O resultado foi a demissão do governo interino e a prisão dos seus membros praticamente sem derramamento de sangue. A desintegração do antigo aparelho estatal e a construção de um novo foi um processo difícil que durou mais de três anos de guerra civil. Claro que a insurreição exigiu preparação técnica e foi executada por uma minoria, mas isso não é o mesmo que dizer que se tratou de uma "conspiração". Em oposição à visão dominante, promovida por Curzio Malaparte, Trotsky escreveu que uma insurreição vitoriosa se afasta "no seu método e no seu significado histórico do derrube de um governo por um grupo de conspiradores agindo nas costas das massas".
Não há dúvida que a tomada do Palácio de Inverno e a demissão do governo provisório foi um acontecimento da maior importância no processo revolucionário: Lenine referiu-se a este processo como um "derrube" ou "sublevação" (perevorot). No entanto, a maioria dos historiadores reconhece que esta viragem dos acontecimentos teve lugar num período de efervescência extraordinária, caracterizado por uma mobilização permanente da sociedade e pelo recurso constante ao uso da força, num contexto paradoxal em que a Rússia, envolvida como estava numa guerra mundial, era um Estado que tinha perdido o monopólio de violência legítima no seu próprio território.
Desilusões
Paradoxalmente, a tese do "golpe" bolchevique é um ponto onde se cruzam as críticas conservadoras e anarquistas da Revolução de Outubro. Os seus motivos são diferentes - para não dizer diametralmente opostos - mas as suas conclusões convergem: Lenine e Trotsky teriam imposto uma ditadura.
Emma Goldman e Alexander Berkman, expulsos dos Estados Unidos da América em 1919 devido ao seu ardente apoio à Revolução Russa, não puderam resistir ao domínio bolchevique e, após a repressão da rebelião de Kronstadt, em março de 1921, decidiram deixar a URSS. Goldman publicou A Minha Desilusão na Rússia (1923) e Berkman O Mito Bolchevique (1925). A conclusão deste último livro é dura e amarga:
“Cinzentos são os dias que passam. Uma a uma as brasas da esperança morreram. O terror e o despotismo esmagaram a vida que nasceu em outubro. Os lemas da revolução foram pisoteados, os seus ideais afogados no sangue do povo. A vitalidade de ontem está a condenar milhões à morte; a sombra de hoje cobre o país como um manto negro. A ditadura espezinha as massas sob as suas botas. A revolução está morta; o seu espírito clama no deserto.”

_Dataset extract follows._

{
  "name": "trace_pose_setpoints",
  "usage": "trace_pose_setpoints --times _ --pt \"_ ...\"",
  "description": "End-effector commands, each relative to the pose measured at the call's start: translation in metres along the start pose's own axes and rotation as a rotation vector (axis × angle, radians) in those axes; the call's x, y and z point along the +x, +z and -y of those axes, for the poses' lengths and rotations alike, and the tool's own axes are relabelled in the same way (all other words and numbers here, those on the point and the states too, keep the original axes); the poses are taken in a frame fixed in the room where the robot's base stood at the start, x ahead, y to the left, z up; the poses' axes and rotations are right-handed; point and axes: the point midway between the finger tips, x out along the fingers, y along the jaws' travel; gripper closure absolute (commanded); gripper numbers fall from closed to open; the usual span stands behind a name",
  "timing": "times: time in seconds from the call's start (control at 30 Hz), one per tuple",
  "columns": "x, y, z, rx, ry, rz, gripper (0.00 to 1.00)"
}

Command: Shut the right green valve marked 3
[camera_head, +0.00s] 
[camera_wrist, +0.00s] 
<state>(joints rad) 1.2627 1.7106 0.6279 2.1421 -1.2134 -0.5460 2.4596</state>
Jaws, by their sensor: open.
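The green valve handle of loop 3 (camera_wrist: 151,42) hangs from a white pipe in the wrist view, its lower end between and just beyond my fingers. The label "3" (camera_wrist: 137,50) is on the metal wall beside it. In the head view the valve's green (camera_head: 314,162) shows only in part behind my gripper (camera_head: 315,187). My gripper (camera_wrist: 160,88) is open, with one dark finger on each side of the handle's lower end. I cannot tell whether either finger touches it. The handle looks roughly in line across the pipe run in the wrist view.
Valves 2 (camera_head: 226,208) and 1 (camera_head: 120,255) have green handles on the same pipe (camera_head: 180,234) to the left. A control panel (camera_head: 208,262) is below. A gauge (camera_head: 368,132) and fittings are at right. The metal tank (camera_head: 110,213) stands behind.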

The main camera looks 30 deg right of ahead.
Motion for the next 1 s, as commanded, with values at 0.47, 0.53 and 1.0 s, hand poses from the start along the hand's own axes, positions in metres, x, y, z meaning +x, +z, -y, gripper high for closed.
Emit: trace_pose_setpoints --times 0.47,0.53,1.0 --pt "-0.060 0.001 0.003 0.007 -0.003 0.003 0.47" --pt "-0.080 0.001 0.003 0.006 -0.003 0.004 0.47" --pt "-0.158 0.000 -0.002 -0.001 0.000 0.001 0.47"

Esta crítica merece atenção: veio de dentro da revolução. O seu diagnóstico é implacável: os bolcheviques tinham imposto uma ditadura que nem sempre governava em nome dos sovietes, mas por vezes - como em Krondstadt – o fazia contra eles, e cujas características autoritárias se tinham tornado cada vez mais insuportáveis.

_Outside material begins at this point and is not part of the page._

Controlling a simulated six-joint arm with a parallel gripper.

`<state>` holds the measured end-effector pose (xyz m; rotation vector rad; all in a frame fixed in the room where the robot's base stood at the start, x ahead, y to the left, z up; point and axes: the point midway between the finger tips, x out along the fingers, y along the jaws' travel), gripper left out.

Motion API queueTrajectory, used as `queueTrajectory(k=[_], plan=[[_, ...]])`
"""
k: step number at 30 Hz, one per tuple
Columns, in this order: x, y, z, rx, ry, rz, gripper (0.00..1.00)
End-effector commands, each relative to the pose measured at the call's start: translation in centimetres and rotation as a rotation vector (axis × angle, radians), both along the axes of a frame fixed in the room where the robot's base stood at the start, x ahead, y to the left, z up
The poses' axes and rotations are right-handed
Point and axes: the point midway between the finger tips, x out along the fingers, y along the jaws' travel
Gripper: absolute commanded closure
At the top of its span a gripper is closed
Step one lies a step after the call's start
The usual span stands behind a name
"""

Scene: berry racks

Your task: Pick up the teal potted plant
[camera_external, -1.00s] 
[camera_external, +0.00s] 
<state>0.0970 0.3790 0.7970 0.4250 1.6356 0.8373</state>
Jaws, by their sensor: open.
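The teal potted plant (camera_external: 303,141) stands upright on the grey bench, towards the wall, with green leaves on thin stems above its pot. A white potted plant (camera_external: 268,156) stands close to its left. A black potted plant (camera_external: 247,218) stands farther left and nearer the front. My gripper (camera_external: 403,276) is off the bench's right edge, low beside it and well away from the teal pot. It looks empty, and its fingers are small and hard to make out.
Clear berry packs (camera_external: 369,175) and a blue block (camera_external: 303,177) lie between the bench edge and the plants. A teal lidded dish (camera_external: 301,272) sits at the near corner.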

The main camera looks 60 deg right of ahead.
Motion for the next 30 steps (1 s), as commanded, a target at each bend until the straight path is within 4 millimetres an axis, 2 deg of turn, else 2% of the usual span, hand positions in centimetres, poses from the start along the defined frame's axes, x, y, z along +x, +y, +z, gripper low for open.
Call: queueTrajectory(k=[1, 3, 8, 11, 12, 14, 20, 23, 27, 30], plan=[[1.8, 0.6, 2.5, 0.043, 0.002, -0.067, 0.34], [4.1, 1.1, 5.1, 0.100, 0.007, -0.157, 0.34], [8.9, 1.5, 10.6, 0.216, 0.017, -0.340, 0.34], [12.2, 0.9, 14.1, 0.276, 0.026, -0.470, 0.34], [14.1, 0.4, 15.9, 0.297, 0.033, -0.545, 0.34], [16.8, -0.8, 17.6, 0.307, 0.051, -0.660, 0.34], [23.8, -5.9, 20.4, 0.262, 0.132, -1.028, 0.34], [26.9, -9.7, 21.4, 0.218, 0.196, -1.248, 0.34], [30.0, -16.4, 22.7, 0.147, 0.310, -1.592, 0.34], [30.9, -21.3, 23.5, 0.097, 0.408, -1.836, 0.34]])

Na verdade, os bolcheviques não questionaram esta opinião mordaz. Em O Ano I da Revolução Russa (1930), Victor Serge referiu-se ao período da guerra civil na URSS nestes termos:
“O partido executa neste momento, dentro da classe trabalhadora, as funções de cérebro e de sistema nervoso; vê, sente, sabe, pensa, quer para e pelas massas; a sua consciência e a sua organização compensam a fraqueza dos indivíduos dentro da massa. Sem ele, as massas não passariam de uma poeira de homens com aspirações confusas, marcadas por lampejos de inteligência - que se perderiam por falta de um mecanismo de orientação e que não poderiam alcançar a ação em grande escala - mas de sofrimentos imperiosos... Pela sua incessante agitação e propaganda, porque sempre falou a verdade nua e crua, o partido eleva os trabalhadores acima do seu estreito horizonte individual e revela-lhes as vastas perspetivas da história. [...] A partir do Inverno de 1918-1919, a revolução tornou-se o trabalho do Partido Comunista.”
O elogio dos bolcheviques à ditadura do partido, a sua defesa da militarização do trabalho e a sua resposta violenta às críticas de esquerda - anarquistas ou social-democratas - contra o seu governo, foram, sem dúvida, abomináveis e perigosos. De facto, o estalinismo teve as suas raízes na guerra civil. No entanto, não era fácil colocar-lhe uma alternativa de esquerda. Como Serge lucidamente reconheceu, a alternativa mais provável ao bolchevismo era, simplesmente, o terror contrarrevolucionário.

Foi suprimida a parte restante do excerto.